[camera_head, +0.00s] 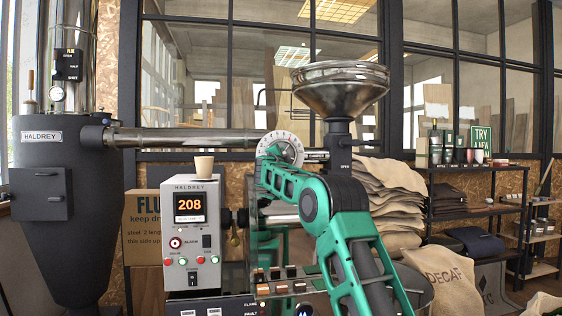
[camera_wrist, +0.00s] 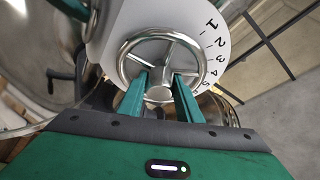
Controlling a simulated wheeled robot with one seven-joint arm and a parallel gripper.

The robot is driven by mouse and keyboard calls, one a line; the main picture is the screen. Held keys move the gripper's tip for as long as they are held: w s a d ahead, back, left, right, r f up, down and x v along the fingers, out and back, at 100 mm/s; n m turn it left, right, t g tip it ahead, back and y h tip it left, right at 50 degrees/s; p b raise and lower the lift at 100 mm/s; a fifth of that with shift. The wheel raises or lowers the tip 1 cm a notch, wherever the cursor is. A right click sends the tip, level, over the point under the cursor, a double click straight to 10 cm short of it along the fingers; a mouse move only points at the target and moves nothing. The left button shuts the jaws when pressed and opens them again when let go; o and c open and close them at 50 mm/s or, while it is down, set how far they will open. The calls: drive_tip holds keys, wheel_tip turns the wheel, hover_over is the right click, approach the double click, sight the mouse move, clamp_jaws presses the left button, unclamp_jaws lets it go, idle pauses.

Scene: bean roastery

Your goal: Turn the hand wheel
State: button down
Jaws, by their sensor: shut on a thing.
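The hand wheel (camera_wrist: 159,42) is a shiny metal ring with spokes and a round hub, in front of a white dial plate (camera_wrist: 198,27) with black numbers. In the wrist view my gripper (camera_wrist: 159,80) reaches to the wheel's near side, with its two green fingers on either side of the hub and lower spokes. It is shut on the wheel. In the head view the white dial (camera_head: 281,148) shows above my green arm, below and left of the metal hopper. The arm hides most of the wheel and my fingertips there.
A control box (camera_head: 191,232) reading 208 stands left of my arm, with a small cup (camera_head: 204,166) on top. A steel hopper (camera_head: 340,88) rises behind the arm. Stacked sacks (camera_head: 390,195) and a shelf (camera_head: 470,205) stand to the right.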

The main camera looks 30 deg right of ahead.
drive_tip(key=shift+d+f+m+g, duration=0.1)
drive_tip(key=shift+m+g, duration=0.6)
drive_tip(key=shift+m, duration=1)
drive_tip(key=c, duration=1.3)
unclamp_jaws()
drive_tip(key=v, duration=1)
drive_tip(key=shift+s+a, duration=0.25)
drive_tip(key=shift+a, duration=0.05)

━━━━━━

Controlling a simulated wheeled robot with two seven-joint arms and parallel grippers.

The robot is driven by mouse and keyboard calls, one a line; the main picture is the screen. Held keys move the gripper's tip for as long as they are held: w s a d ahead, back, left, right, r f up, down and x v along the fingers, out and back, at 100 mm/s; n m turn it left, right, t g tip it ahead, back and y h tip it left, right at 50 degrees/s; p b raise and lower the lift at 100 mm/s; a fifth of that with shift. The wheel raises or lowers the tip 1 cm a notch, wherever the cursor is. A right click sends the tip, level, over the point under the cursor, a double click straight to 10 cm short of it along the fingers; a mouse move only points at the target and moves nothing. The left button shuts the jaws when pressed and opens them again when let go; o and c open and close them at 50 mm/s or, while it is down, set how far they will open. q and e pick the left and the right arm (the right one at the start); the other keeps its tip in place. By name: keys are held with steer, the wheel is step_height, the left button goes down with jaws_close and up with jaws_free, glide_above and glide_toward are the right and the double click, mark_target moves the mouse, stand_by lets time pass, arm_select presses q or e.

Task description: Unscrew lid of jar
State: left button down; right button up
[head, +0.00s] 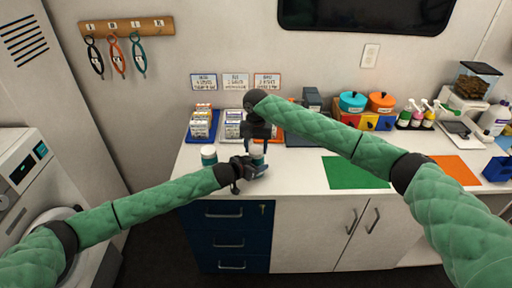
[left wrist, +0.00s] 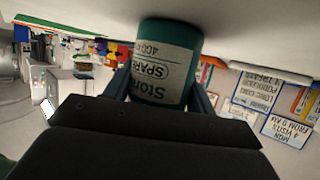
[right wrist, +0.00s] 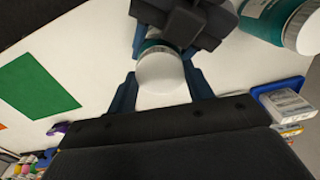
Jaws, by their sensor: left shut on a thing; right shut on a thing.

━━━━━━

Both the line with "State: left button down; right button up" and the line with "Jaws, by their sensor: left" are included: reproduce them and every line between, exactly, with pictures omitted.

● EXERCISE RESPONSE:
State: left button down; right button up
[head, +0.00s] 
[left wrist, +0.00s] 
[right wrist, +0.00s] 
Jaws, by their sensor: left shut on a thing; right shut on a thing.

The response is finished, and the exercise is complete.